The Verity Sparks books are not “about” the position of women or social class or any other issue. They’re first and foremost stories. For the thoughtful reader, though, there are many things to think about even in the small details. For example – I’ve taken care to show minor characters, such as the maids, as actual people. In different households, they are variously bossy and influential, or well-cared for in a paternal manner, or exploited and bullied. I did this almost unconsciously, and that’s because of course  I’m a person of my times. 130-odd years since that era, we no longer consider “the servants” to be less than fully human. As part of my research, I read a book on domestic history. Apparently many upper-class people were terribly offended by the smell of the servants. Were they really oblivious to the fact that a servant’s day consisted of hard and no doubt sweaty physical labour, which could include lugging cans of hot water upstairs so that their employers could bathe? As the Plush family were considerate employers, I made sure that they had a gas-fired hot-water geyser in the bathroom so the maids didn’t have to carry the bathwater. And Verity was able to have the very first bath of her life.

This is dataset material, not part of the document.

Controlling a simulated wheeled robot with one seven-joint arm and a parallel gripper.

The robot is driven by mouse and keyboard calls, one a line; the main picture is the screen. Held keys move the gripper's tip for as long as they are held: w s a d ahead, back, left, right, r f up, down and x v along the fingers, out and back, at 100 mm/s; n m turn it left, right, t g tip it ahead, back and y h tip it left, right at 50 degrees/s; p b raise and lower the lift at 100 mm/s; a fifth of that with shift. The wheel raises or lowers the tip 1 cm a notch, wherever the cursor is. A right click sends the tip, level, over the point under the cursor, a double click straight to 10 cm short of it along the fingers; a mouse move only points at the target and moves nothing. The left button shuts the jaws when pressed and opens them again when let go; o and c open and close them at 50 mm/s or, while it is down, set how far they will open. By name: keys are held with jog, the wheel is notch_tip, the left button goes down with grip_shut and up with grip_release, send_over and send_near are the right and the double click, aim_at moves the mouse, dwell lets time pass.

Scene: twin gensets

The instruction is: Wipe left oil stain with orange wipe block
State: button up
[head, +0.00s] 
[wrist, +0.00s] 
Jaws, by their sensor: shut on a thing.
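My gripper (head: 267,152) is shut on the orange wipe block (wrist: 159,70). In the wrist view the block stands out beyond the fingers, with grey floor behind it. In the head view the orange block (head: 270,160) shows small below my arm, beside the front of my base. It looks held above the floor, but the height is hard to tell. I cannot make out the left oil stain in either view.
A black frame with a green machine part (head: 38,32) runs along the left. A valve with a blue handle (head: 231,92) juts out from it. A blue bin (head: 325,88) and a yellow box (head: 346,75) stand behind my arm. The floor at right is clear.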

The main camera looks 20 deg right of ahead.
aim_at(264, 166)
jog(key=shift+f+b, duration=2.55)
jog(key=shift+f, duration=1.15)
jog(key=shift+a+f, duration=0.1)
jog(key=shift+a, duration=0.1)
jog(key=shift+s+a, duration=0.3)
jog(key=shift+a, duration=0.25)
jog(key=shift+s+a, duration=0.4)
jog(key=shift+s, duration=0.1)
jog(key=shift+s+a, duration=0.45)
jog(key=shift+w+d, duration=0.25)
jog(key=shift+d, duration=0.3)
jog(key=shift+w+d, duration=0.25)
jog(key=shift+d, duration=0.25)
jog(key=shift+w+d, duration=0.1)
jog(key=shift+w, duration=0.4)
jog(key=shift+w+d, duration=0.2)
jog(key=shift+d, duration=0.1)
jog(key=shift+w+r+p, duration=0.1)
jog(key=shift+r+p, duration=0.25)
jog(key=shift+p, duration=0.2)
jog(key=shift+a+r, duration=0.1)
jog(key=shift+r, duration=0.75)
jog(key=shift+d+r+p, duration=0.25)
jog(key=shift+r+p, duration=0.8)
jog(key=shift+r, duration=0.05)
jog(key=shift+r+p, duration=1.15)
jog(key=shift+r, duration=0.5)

Cast out of the millinery establishment, and cut loose by her nasty uncle, Verity is rescued by the bohemian Plush family. They recruit her to work in their Confidential Enquiry Agency. Not just because she had her special gift  – the ability to find lost things by thinking about them – but because she was so obviously resourceful, observant and intelligent.

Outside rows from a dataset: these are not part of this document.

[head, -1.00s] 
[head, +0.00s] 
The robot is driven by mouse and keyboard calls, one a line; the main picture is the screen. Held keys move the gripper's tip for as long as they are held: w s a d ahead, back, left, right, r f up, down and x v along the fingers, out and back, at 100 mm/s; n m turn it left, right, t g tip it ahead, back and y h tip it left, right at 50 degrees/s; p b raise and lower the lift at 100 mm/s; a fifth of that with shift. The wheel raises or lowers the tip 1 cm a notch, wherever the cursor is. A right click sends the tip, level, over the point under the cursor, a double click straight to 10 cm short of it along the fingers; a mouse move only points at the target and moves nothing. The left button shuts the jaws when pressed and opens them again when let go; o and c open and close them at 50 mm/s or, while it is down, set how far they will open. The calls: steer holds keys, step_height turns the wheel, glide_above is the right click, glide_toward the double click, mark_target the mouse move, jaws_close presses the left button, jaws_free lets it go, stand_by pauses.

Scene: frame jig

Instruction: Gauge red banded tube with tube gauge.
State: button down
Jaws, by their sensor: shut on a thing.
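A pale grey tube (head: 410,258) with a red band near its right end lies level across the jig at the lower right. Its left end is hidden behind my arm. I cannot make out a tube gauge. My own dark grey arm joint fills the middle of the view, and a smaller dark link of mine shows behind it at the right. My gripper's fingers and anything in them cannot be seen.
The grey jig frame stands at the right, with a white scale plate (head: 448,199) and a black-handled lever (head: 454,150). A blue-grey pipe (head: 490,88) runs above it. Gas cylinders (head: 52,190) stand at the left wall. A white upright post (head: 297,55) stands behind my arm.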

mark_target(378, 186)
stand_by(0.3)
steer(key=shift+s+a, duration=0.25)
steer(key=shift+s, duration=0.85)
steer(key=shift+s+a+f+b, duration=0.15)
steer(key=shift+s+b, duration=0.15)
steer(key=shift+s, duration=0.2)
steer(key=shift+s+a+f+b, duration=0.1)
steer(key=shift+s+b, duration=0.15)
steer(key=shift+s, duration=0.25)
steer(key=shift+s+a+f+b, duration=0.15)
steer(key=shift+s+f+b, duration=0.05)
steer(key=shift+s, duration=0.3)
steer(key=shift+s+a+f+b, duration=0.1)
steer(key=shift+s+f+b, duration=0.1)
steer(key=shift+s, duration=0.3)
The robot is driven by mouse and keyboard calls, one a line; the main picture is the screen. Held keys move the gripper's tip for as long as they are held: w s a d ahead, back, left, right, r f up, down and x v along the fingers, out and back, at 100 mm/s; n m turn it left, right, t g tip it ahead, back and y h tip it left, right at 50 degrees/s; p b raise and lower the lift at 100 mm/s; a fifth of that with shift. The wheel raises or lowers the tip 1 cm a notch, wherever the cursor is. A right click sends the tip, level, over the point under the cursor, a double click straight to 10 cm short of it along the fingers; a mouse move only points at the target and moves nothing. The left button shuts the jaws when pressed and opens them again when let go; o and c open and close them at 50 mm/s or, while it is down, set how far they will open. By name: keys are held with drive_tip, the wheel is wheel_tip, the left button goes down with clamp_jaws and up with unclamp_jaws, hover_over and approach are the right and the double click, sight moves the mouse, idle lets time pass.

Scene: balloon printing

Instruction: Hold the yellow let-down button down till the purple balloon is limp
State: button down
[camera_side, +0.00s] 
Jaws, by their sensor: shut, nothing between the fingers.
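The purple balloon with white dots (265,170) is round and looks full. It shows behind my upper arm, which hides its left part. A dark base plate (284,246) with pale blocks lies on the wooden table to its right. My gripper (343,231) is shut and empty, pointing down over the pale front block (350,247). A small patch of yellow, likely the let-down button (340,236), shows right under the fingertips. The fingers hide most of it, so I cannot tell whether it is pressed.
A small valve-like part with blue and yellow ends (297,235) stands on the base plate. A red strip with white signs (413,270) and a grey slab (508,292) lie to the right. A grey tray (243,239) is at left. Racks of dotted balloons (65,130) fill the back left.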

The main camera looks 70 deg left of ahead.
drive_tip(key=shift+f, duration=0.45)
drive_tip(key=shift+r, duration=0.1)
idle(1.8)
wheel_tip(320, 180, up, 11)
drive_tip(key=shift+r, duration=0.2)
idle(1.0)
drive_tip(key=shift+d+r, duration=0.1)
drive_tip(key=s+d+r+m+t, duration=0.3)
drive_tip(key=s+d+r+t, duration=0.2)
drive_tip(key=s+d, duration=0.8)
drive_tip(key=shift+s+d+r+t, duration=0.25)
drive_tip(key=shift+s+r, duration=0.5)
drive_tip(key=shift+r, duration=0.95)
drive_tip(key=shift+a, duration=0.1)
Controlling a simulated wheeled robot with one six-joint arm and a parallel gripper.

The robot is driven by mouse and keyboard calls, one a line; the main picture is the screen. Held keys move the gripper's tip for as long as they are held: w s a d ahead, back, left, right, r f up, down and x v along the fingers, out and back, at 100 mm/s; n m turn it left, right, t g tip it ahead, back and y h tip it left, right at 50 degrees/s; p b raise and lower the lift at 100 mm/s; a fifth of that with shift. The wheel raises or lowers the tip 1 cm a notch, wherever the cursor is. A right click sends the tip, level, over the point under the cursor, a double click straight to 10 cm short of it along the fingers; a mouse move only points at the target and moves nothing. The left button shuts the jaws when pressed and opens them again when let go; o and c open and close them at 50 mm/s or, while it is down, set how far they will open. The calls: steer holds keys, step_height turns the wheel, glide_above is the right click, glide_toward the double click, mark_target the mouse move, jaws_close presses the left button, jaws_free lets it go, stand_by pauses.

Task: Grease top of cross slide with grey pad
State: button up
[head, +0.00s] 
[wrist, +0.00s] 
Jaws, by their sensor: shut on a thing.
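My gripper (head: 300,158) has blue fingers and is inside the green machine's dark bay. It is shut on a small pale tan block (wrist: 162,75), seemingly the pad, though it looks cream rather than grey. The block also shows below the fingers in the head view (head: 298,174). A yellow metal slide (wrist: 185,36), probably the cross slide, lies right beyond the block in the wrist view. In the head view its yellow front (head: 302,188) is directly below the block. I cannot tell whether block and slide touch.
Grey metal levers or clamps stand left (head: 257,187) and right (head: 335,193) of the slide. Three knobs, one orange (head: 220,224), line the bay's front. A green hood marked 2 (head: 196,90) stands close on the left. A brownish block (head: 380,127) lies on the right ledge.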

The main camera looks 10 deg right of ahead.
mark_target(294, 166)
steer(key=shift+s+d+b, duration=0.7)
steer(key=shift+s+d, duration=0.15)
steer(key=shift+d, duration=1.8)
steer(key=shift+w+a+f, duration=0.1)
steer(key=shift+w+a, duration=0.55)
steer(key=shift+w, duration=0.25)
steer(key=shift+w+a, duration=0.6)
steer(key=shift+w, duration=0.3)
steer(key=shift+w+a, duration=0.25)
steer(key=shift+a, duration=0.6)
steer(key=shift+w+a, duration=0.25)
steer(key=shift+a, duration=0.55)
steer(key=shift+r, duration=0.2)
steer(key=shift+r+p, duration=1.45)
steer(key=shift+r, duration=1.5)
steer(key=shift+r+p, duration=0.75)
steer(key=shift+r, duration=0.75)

This is where education comes in. The Plush family train her mind. She reads. She converses. They take her seriously. They teach her the manners and speech that will enable her to transcend – but not forget –  her origins. Even though she’s female and from a lower class, they urge her towards fulfilling her potential.

And that’s a good place to end this talk. With the transformative power of education. And an insanely complicated plot.